‘Find a way to kill it’: Superannuation bill under attack from Labor and funds

Coalition MPs have been urged to vote down the government’s planned overhaul of the $3 trillion superannuation sector, with Labor warning a proposal to let the treasurer block investments by funds could set a dangerous precedent for corporate Australia.

The Morrison government unveiled major super reforms in last year’s federal budget to make the retirement sector more accountable, limit the creation of multiple super accounts and cut fees.

Labor financial services spokesman Stephen Jones: “We are unaware of another instance where, during peacetime and without any national security concerns, a Treasurer has been given the power to cancel an investment decision.”Credit:Alex Ellinghausen

But the super industry and Labor have raised concerns about several measures in the Your Future Your Super legislation, including giving the government the ability to block funds from making spending decisions and investments it does not like.

Labor’s financial services spokesman, Stephen Jones, has now written to 90 Coalition MPs warning the legislation could see investment decisions “weaponised in parliamentary decision making” by future governments.

“We are unaware of another instance where, during peacetime and without any national security concerns, a treasurer has been given the power to cancel an investment decision,” he says in the letters seen by this masthead.

Mr Jones asks the MPs to take a closer look at the specific regulations, warning the powers could be extended to other corporations and urging them to vote against the bill.

“The Parliament should not countenance this radical proposal.
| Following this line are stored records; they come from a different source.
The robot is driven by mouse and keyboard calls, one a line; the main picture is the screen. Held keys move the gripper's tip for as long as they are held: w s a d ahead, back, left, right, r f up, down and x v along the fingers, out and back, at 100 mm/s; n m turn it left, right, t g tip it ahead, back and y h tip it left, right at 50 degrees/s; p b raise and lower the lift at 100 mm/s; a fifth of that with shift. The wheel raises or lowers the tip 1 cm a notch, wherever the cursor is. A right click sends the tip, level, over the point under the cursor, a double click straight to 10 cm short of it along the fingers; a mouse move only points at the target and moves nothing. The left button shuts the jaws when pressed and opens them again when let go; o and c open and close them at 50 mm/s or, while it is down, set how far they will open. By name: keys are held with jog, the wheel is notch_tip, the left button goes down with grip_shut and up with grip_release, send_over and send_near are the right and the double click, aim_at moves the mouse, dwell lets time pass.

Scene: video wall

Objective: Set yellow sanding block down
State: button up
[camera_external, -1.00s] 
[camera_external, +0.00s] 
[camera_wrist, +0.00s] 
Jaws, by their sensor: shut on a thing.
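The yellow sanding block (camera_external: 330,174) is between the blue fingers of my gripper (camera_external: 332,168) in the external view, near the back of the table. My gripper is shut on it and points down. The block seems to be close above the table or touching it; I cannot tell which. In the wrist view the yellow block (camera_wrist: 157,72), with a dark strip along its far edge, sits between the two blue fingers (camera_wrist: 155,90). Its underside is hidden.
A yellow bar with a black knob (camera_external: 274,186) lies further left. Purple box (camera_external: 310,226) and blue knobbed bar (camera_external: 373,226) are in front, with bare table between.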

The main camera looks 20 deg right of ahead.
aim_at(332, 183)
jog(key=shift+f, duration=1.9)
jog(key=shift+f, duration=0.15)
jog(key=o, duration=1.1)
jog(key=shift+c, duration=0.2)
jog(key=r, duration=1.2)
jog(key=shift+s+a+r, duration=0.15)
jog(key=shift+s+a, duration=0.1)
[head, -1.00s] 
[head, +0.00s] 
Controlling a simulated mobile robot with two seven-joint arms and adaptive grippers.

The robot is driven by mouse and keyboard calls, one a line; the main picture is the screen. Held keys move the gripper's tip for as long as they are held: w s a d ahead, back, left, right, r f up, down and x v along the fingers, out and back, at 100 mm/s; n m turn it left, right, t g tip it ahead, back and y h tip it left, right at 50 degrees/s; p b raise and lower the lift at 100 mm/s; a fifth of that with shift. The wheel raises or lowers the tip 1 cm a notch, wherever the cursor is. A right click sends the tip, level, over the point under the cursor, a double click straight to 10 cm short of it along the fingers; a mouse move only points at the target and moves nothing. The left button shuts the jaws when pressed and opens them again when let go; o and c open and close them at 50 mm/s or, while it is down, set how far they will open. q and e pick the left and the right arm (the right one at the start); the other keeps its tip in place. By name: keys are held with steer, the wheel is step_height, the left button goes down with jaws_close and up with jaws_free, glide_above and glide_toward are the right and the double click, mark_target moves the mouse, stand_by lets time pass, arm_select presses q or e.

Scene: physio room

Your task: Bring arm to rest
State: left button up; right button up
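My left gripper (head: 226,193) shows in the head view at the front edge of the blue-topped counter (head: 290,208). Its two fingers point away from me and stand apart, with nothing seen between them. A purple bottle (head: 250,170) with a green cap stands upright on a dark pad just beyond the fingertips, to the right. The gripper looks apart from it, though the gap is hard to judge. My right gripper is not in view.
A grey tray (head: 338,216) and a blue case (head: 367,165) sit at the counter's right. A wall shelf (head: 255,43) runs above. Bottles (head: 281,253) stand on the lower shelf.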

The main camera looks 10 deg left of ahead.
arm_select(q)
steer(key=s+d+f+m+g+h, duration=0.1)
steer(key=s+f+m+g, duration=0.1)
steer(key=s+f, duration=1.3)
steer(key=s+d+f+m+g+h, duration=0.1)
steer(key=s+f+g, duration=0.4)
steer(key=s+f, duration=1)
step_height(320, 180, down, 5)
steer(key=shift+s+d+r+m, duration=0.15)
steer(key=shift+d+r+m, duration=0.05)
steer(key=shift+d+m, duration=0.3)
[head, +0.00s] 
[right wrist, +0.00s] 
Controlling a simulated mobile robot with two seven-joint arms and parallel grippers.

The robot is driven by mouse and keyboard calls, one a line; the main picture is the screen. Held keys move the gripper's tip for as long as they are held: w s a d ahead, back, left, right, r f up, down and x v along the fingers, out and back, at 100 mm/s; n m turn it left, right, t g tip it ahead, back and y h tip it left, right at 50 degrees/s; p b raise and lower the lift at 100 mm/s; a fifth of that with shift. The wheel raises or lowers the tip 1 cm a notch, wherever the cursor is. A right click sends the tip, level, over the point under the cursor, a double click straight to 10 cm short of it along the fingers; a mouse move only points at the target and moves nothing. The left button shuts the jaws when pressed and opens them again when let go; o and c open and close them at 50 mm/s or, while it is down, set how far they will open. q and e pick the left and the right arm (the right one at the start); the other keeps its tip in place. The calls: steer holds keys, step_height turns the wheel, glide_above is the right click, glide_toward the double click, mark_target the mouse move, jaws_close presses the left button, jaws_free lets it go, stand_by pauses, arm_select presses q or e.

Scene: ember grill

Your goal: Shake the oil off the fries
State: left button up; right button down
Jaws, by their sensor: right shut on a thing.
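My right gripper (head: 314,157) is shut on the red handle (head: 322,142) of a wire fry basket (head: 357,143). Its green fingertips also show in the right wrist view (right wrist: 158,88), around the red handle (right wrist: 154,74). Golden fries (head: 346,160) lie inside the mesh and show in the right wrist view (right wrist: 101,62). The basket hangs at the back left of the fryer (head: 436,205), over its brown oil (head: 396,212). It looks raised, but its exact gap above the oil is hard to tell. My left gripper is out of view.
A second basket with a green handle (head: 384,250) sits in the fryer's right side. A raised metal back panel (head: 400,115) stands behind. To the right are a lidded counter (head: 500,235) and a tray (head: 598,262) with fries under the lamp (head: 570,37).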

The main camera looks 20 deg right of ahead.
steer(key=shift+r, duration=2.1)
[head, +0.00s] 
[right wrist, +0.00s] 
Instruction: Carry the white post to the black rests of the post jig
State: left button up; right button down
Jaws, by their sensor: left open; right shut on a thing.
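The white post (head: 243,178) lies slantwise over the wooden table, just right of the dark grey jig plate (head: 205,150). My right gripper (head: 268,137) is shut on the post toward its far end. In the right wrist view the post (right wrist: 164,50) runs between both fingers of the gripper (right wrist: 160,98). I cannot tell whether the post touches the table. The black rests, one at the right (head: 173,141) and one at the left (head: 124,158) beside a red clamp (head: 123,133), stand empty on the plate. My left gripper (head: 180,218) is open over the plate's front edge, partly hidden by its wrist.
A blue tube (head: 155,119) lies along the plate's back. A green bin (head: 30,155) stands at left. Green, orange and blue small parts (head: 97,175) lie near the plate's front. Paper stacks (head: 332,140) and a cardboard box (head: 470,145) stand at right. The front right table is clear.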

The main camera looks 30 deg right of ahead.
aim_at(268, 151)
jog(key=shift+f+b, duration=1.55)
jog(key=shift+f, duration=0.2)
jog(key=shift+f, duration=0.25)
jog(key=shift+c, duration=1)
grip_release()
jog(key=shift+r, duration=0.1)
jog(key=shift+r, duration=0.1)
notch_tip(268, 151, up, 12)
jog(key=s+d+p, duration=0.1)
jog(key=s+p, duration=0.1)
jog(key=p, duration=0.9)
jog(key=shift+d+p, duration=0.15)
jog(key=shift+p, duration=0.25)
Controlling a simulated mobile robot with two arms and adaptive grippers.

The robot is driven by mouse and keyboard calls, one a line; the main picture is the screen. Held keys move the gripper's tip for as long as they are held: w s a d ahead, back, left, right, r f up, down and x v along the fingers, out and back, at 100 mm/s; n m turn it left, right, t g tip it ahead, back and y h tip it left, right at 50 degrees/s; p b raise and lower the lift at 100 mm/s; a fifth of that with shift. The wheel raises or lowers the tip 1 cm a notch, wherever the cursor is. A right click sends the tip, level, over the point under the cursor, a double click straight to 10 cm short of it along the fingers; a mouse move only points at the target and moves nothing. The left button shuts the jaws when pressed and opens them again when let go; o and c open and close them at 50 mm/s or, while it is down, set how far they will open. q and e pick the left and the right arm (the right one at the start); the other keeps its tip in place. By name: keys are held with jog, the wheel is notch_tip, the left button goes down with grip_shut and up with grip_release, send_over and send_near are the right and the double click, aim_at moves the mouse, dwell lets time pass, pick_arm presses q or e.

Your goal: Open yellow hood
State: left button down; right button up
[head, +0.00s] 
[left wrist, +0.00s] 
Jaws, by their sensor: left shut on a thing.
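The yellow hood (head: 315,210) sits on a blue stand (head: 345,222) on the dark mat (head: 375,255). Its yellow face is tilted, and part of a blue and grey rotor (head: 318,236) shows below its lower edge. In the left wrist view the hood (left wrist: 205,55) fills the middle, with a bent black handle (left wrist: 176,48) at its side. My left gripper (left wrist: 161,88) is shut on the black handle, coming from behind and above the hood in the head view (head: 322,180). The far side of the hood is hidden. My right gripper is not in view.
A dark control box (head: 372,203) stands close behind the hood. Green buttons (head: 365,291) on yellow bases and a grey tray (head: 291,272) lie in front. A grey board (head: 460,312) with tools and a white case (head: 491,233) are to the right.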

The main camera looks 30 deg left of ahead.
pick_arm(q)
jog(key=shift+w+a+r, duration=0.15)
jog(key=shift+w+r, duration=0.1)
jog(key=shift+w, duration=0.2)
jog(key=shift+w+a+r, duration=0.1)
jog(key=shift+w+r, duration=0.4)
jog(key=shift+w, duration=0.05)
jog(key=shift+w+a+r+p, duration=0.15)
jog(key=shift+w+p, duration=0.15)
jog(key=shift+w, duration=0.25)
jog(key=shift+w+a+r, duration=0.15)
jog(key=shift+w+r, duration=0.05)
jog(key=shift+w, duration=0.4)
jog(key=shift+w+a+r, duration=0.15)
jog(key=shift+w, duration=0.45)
It creates a dangerous precedent,” he says.

“This unprecedented overreach of Commonwealth power will create sovereign risk. It is a power that will reach into the boardroom of every Australian business.”

Mr Jones, who has previously raised these concerns with peak business groups such as the Business Council of Australia and the Minerals Council of Australia, makes specific warnings to some individual members of Parliament.

In his letter to Nationals senator Bridget McKenzie, Mr Jones added a postscript saying the reforms would be “very bad for regional investments”, and he told Resources Minister Keith Pitt and Nationals MP Barnaby Joyce the bill would unite “miners and Greenies”.

In a note attached to a letter to chief government whip Bert van Manen, Mr Jones described the bill as a “real dog”. “You should find a way to kill it,” he says.

To Jason Falinski, who has been critical of the super sector’s handling of members’ funds, Mr Jones said the Liberal MP would “never be able to bag Big Govt again if this gets through!”



The Senate economics legislation committee is holding two days of public hearings this week in Sydney and Melbourne where regulators, super funds, law firms, unions and financial groups will be appearing to discuss the bill. The committee is due to report by April 22.

The super industry has previously warned the proposed changes are an “overreach” threatening investment confidence. But Superannuation Minister Jane Hume says the measures will increase transparency and save members $1.1 billion over 10 years.

Some Coalition MPs are concerned super funds use members’ money for politically motivated advertising campaigns that aren’t in the best interests of workers. This spending could potentially be limited under the changes.

Industry Super Australia recently launched a multimillion-dollar free-to-air TV ad campaign criticising the government for “meddling” in superannuation over concerns legislated increases in the super guarantee could be scrapped. This advertising and previous campaigns are being looked at by the regulator.

A submission to the committee by the nation’s largest fund, AustralianSuper, says the proposed powers are “seemingly bizarre” but intended to ensure super funds provide the products or services members pay for.

“If this is the sole purpose of the provision it should be more clearly stated as such,” the submission says. “Of particular concern to us is that regulations may prohibit or restrict trustees from making certain investments on behalf of members, even if they are in the best financial interests of members. The exercise of such a power directly contradicts existing law and prudential standards.”

A recent Australian Institute of Superannuation Trustees survey of chief investment officers of super funds collectively managing $620 billion of assets found widespread concern about the proposed changes’ potential effect on their ability to invest with confidence and, as a result, members’ overall returns.